Converting to polar coordinates (and subtracting $\pi$ from the angular bounds), the integral is

$$I = \frac{2}{r}\int_{-\sin^{-1}r}^{\sin^{-1}r}\int_{\cos\phi-\sqrt{r^2-\sin^2\phi}}^{\cos\phi+\sqrt{r^2-\sin^2\phi}}s^{0.4}\:ds\:d\phi\left(0.7 + \frac{0.3e^{-i\phi}}{s}\right)$$

$$= \frac{1}{r}\int_{0}^{\sin^{-1}r}d\phi \:\Bigr[s^{0.4}(2s+3\cos\phi)\Bigr]_{\cos\phi-\sqrt{r^2-\sin^2\phi}}^{\cos\phi+\sqrt{r^2-\sin^2\phi}}$$

where we utilized even and odd symmetry to simplify the integral as well.
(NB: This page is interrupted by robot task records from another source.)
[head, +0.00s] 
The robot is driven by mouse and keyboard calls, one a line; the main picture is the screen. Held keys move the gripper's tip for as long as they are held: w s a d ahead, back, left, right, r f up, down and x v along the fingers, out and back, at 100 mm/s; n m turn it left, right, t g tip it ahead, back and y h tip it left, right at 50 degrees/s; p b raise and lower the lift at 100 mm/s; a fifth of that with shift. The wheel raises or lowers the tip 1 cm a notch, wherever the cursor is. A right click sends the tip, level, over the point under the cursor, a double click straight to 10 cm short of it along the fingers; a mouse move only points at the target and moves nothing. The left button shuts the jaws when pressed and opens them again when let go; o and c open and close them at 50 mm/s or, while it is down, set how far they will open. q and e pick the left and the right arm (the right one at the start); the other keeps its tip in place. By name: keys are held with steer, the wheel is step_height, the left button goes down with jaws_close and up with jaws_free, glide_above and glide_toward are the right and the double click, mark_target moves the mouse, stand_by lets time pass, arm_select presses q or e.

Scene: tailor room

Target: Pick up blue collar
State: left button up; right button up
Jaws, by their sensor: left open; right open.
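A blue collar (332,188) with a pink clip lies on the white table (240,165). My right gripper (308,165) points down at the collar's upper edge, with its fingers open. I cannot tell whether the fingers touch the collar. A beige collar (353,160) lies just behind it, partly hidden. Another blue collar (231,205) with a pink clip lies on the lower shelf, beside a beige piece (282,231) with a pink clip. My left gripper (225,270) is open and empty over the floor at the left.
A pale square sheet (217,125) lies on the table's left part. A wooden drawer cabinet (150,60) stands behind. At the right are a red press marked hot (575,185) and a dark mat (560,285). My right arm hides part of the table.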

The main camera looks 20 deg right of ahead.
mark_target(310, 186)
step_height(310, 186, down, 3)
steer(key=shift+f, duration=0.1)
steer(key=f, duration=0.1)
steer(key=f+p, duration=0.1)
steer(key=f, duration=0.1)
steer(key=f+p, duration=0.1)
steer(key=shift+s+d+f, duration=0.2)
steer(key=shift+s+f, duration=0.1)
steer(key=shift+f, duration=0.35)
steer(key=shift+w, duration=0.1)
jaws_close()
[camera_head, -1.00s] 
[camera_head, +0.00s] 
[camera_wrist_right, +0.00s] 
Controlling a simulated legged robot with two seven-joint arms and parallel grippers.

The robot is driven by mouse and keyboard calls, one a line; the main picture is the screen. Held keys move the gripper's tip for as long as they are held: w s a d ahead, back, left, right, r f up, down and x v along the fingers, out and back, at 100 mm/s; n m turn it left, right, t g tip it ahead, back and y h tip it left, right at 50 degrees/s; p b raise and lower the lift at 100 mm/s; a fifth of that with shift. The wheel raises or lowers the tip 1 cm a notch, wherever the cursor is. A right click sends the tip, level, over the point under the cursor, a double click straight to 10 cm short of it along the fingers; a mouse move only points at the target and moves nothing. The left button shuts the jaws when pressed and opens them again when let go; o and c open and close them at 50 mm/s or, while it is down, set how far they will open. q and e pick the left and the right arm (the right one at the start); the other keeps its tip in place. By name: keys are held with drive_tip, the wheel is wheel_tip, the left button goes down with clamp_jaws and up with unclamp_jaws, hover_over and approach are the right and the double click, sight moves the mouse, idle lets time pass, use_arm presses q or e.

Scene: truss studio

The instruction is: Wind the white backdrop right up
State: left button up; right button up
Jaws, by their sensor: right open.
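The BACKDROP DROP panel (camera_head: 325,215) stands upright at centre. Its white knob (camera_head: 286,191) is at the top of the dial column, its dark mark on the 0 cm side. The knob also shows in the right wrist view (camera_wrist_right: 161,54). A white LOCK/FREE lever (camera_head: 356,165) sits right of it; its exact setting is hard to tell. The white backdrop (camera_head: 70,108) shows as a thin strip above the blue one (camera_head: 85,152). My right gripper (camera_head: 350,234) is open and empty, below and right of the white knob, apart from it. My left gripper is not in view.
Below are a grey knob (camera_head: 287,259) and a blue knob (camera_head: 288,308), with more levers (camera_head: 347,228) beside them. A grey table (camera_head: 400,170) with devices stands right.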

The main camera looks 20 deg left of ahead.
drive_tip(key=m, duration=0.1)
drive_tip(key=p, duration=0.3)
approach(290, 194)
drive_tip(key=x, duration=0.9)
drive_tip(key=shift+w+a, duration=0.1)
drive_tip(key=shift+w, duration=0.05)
The expression from here is not unbounded anywhere on $r\in(0,1)$ as can be verified by using the substitution $\phi = r\theta$:

$$\lim_{r\to 0}I(r) = \lim_{r\to 0}\int_0^{\frac{\sin^{-1}r}{r}}d\theta\:\Bigr[s^{0.4}(2s+3\cos r\theta)\Bigr]_{\cos r\theta-\sqrt{r^2-\sin^2r \theta}}^{\cos r\theta+\sqrt{r^2-\sin^2r\theta}} = \int_0^1 d\theta \cdot [0] = 0$$

I will leave finding the true sup to you, though I suspect it occurs at $r = 1$:

$$I(1) = 7\cdot 2^{0.4}\cdot\int_0^{\frac{\pi}{2}}d\theta\:(\cos\theta)^{1.4} \leq \frac{7\pi}{2^{0.6}}$$